If you’re banking on the assumption that no one is going to read your cover letter, that it’s just going to get clipped behind your resume or discarded altogether, you’re wrong. Your cover letter is just as important as your resume. Considering the hours you spent getting every detail of your resume just right, your cover letter probably deserves a second look.

A cover letter should accomplish three objectives:
1. Give the recipient a reason to be interested in you.

2. Explain why you are interested in the job and the company.

3. Lay the groundwork for further contact.

This may seem like a lot to ask from one sheet of paper, but we’ll show you how it’s done. The basic outline:

Your name
Your mailing address
Your phone numbers
Your email

The date

Mr./Ms. A. Recipient

Company name
Company address

Dear Mr./Ms. Recipient:

Introduce yourself. The lead sentence should state the position you are pursuing (you can describe what you are looking for in general terms if this is an unsolicited letter). Also mention how you heard of the position or the company.

Objective one: Highlight the most relevant skills and experience from your resume with more detail. Explain how these qualifications will enable you to do this job better than anyone else.

Objective two: A potential employer will be keyed up about you if he can sense your enthusiasm for the company. Explain why you are interested in the job, and convey your awareness of what the company does to show that you have done careful research already.

Objective three: Here’s where you set yourself up for an interview. Establish when you will contact the person next, or make yourself available to them. You could say, “I would like to learn more about working as a financial analyst at KeyCorp. You can reach me at [phone number and/or email]. I look forward to hearing from you soon.”

[don’t forget to sign your name!]
Type your name here

A couple more pointers:

  • Some people might be tempted to use a form letter. Don’t. It’s okay to use a template as long as you tailor it to each position and each company. A generic letter is the shortest route to the trash can.
  • The second shortest route to the wastebasket is typos. We really shouldn’t have to tell you this, but your cover letter must be letter-perfect.
  • Avoid addressing your letter “To Whom it May Concern.” Go through the trouble of finding the name and title of the person who will receive your letter.
  • Don’t use words that you wouldn’t use in conversation. For example, “My resume is enclosed for your perusal” is better stated, “My resume is enclosed for your consideration.”
  • It’s easy to over-use the word “I” in a cover letter. If you are running into this problem, rearrange your sentences. For example, write “You can reach me…” instead of “I can be reached…”
  • Don’t forget to check with your school’s career centerĀ  too!
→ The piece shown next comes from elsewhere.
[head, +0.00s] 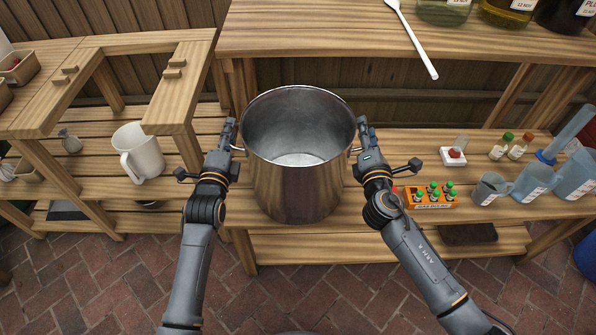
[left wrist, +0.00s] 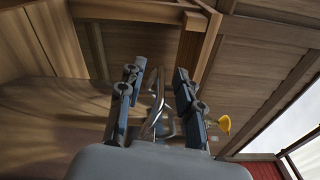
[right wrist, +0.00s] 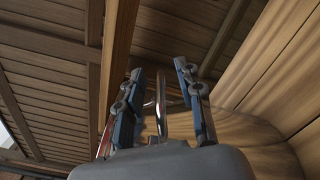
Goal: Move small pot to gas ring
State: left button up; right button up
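A tall, empty-looking steel pot (head: 297,185) is upright in the middle of the head view, over the wooden shelf; whether its base touches the shelf is hidden. My left gripper (head: 228,136) is at its left side handle, and my right gripper (head: 363,135) is at its right side handle. In the left wrist view, the metal handle (left wrist: 156,100) lies between the two spread fingers, with a gap on both sides. In the right wrist view, the other handle (right wrist: 160,105) also lies between spread fingers with gaps. No gas ring shows in any view.
Right of the pot stand an orange rack of small bottles (head: 430,198), a grey jug (head: 489,188) and clear jugs. A white jug (head: 139,152) stands at left. The upper shelf (head: 310,40) runs behind the pot and holds a white spoon (head: 413,38) and jars.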

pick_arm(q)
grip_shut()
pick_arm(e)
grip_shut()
Now take a look at a complete sample.

Ampara Lopez
57 Houston Street, Apt. 5
New York, NY 10012
December 10, 1998

Ms. Amy McKenna
Recruiting Department
General Mills
P. O. Box 1113
Minneapolis, MN 55440
Dear Ms. McKenna:

I am writing to you in regard to a Marketing Assistant position at General Mills. I recently spoke with Ann Panagopolos, the Brand Manager in your Minneapolis office. She was very positive about employment opportunities at GM and felt that my background makes me a good candidate for your Marketing Assistant position.

I am currently a senior at New York University and will receive my bachelor’s degree in Marketing in June 1999. As you can see from the enclosed resume, I have an interest in marketing that dates back several years. During the summers of 1997 and 1998, I interned in the marketing departments at Tom’s of Maine and Procter & Gamble. As a research assistant in NYU’s Marketing department, I am performing spreadsheet analysis for a project on marketing strategies in third-world countries. The quantitative skills I am developing at this job will, I believe, give me an extra edge as a first-year Marketing Assistant.

Since studying your company’s groundbreaking discounting strategy in a Consumer Behavior class last spring, I have followed General Mills with interest. The firm’s ability to remain at the top of the competitive cereal market while maintaining a reputation for excellent employee relations is very impressive, and I am eager to bring my enthusiasm and ideas on board as a Marketing Assistant.